Федотов пытается публиковаться. И тут он встречает замечательную, интересную личность — Александра Мейера. Человек философского склада ума, проницательный, с широкими взглядами; еще не христианин (хотя по рождению протестант, из немцев), но очень близок к христианству. Мейер чувствовал себя хранителем культурных традиций. Нам сейчас это кажется донкихотством. Когда кругом были голод, разруха, безумие, расстрелы, Мейер собрал вокруг себя горсточку людей, в основном это были интеллигентные люди, которые систематически читали доклады, рефераты, духовно общались. Были среди них и христиане, и неверующие, но близкие к христианству, — это не было какое?то церковное объединение, а был маленький очаг культуры. На первых порах они даже пытались издавать газету (по–моему, она вышла в 1919 г., но ее тут же прикрыли).
Мейер (он был на десять лет старше Федотова) в конце концов сформировался как христианский философ. О его трудах мы узнали совсем недавно. Дело в том, что арестованный и погибший в местах не столь отдаленных, Мейер каким?то образом сумел свои труды оставить, сохранить, и рукопись была всего несколько лет назад извлечена на свет Божий и издана в Париже в однотомнике. Вероятно, это издание появится и у нас.
В это время в Петербурге находился Сергей Безобразов, молодой историк, друг Федотова, который проходил сложный путь от туманной пантеистической религиозности к православию. Безобразов работал в петербургской библиотеке (ныне имени Салтыкова–Щедрина) вместе с Антоном Карташевым (бывшим одно время министром культуры во Временном правительстве, потом знаменитым историком Церкви в эмиграции), и Карташев привел его к порогу Православной Церкви, в буквальном смысле слова. Впоследствии Безобразов эмигрировал и стал ученым, исследователем Нового Завета, принял священный сан. Он умер в 1965 г. Епископу Кассиану (Безобразову) принадлежит редакция нового перевода всего новозаветного корпуса, который вышел в Лондоне.

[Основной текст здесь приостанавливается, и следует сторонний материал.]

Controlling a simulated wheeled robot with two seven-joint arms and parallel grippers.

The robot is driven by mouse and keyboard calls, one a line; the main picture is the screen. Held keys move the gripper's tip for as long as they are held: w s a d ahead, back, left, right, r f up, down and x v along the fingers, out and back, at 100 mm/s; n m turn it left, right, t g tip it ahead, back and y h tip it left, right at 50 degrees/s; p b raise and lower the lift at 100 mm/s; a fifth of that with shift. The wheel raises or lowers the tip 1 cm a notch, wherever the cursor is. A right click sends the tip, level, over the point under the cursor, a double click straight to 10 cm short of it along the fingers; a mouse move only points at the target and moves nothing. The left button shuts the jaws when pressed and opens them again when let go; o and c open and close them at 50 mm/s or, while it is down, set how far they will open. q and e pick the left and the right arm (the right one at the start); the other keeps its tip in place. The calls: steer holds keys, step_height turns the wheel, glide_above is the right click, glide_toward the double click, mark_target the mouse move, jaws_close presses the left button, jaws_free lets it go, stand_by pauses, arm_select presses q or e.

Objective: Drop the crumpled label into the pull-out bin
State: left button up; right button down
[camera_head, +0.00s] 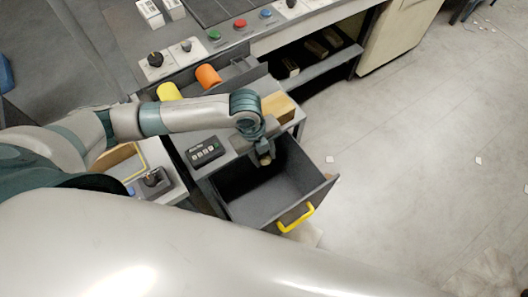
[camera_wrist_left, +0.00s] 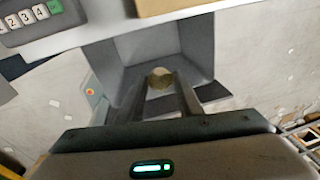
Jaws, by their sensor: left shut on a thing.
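The pull-out bin (camera_head: 318,190) is a dark grey open drawer with a yellow handle (camera_head: 297,218), pulled out below the counter in the head view. Its inside shows no contents. My left gripper (camera_head: 265,160) points down over the bin's back part, near the counter edge. It is shut on a small tan crumpled label (camera_wrist_left: 160,78), which shows between the fingertips in the left wrist view. In that view the bin (camera_wrist_left: 194,38) lies behind and below the label. How high the label hangs over the bin floor is hard to tell. My right gripper is not in view.
A keypad box (camera_head: 205,151) sits on the counter left of the bin. A tan block (camera_head: 279,105) lies behind my gripper. Orange (camera_head: 208,76) and yellow (camera_head: 169,91) cylinders stand farther back. The floor at right is open, with scattered paper scraps.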

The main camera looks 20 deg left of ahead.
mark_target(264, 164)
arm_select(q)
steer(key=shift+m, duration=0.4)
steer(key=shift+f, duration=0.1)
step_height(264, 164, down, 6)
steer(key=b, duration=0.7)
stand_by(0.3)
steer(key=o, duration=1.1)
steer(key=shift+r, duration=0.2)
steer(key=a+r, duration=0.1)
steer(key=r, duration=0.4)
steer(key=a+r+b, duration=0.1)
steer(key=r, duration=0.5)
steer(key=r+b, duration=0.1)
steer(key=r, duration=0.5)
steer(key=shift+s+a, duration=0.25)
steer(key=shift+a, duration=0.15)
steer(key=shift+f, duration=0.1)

Безобразов стал говорить Федотову и Мейеру, что пора уезжать, иначе все здесь погибнем. Мейер отвечал: «Нет, я родился здесь. Нет ли в этом промысла какого? Торчи, куда воткнули», — такая у него была поговорка. Дискуссии были острые.
Георгий Петрович становится все ближе и ближе к христианству. Собственно говоря, материализма для него больше не существует: это поверхностная доктрина, которая не отражает главного, специфического, что является сутью человеческой жизни и истории. Он пытается раскрыть христианскую историографию, христианскую историософию.
Начало его деятельности как публициста скромное. В 1924 г. издательство «Брокгауз и Ефрон», которое тогда еще существовало, так сказать, по милости победителей (недолго, правда), выпускает первую книгу Федотова о знаменитом французском мыслителе Пьере Абеляре.
Пьер Абеляр жил в XII в. У него была необычайно трагическая судьба. Он любил свою ученицу Элоизу, и судьба их развела (я не буду в это углубляться), кончилось все это очень плачевно: в конце концов Абеляр и Элоиза вынуждены были уйти в монастырь. Абеляр был основателем средневековой схоластики (в хорошем смысле слова) и рациональных методов познания. И Георгий Петрович не случайно обратился к Абеляру, потому что для него всегда разум был острым и важным божественным оружием.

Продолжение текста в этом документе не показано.